This is the second episode in our special Q & A Series. We break down how a BMV (below market value) deal is put together when an estate agent is involved.
Mark: So, second question is by Paul Holman and this one is let's say you do a BMV deal for an investor, who pays the estate agent’s fees and how is that put together? If the vendor pays and he or she is already going for a BMV and then they have to pay the estate agent’s fees isn’t a deal breaker. So, you're absolutely right, Paul, working with agents, unfortunately, does mean that you're going to have a sales fee to pay. So, if you do a BMV deal for your investor direct, the seller is still liable to paying a sales fee, and depending on the contract that they're on of course, but if they're on a sole agency contract they will still be liable to pay a fee to the agent even if you go directly. So, a good way to combat that is to offer to pay that fee for them, so that can be a deal breaker.

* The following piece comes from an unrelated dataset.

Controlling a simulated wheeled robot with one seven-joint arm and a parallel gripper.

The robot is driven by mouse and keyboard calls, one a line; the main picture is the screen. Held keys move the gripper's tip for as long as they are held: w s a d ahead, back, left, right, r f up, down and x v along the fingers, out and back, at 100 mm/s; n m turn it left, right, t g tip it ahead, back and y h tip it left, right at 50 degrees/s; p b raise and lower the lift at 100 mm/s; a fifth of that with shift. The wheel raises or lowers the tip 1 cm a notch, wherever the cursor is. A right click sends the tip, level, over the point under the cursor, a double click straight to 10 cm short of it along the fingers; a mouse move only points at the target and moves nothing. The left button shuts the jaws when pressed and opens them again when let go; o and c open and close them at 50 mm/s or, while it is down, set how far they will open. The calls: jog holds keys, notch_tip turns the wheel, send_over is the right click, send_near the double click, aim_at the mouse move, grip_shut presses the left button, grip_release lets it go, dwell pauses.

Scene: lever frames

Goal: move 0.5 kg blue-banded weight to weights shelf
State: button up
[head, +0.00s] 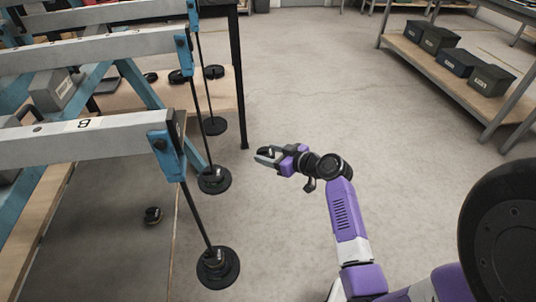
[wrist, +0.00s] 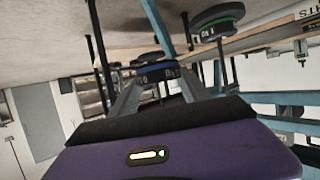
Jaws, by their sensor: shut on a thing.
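My gripper (head: 266,155) is shut on a small dark weight (head: 264,151), held in the air over the bare floor, right of the hanging pans. A wooden shelf (head: 225,92) with black weights (head: 213,72) stands behind the lever frames. In the wrist view, a cut-off, upside-down sign (wrist: 312,13) at upper right appears to end in "HTS", above a wooden board (wrist: 270,34).
Lever beams (head: 85,143) fill the left. Rods carry a near pan (head: 232,280), a middle pan (head: 224,187) and a far pan (head: 214,126), with weights on at least two. A loose weight (head: 153,215) lies at lower left. Dark boxes (head: 491,80) sit on a right-hand shelf. Central floor is clear.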

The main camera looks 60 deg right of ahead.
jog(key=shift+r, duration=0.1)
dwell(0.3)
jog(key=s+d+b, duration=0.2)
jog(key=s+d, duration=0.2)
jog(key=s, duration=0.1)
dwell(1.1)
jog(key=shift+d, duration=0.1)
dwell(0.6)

If you are going directly via an agent, so if you've gone to an estate agent, done the viewing and then you're negotiating the BMV deal to the investor, then really that seller is going to pay that agent’s fee. So, if they’re motivated and they need to sell, then they will accept that they still have an estate agency fee to pay. Now, you are going to come across situations where they do query it or ask for sort of for you to pay it or try and get out of it, what I would say is at the level that we’re going to be dealing with, on the most parts, estate agency fees are round about 1% plus VAT. Usually, there’s a minimum fee, probably round about, well, depending on where you are, up here it can be a minimum fee of about six, seven hundred pounds. A lot of places it might be a minimum fee of a thousand pounds.
But the point is if you're negotiating a real BMV deal and you're down at the 20, 25%, and you've taken into consideration all the different costs including your sourcing fee, stamp duty, et cetera, then that little extra thousand pounds is not going to be too much of a deal breaker for the investor. So, you may well find that the investor will be happy to pay that fee as part of the deal themselves. Like I say, I’ve answered it without going through the bullet points, but if the numbers are really tight for the seller, you can offer to contribute or even pay it. Now, you can either do this by lumping it onto the investor’s fees, what the investor is going to pay, but again equally it could work the other way. So, you might find that the numbers are so tight that if the investor pays it suddenly that BMV deal is quite as attractive anymore.
So, what you want to be doing is taking each deal as it comes, each deal is different. You need to approach them in an individual manner, and what you can do, which is a really good way, and this is quite something, this is what we did when I was in an agency, are you knock a bit off your fee. So, what you would if you've, let's say, got a 4K fee on the BMV deal and the seller’s estate agency fee is a grand, I would absorb that grand to get 3K for myself but to keep a happy seller and investor. So, you can play around with it in many different ways. The real key to making it successful is to ensure that the numbers stack up with all the different costs involved. So, the net BMV is going to be at a level that the investor is happy with.
And then as for how you play with the fee depends on the numbers in the deal, but hopefully, that give you three different ways to deal with a fee with an estate agent. So, hopefully, that helped.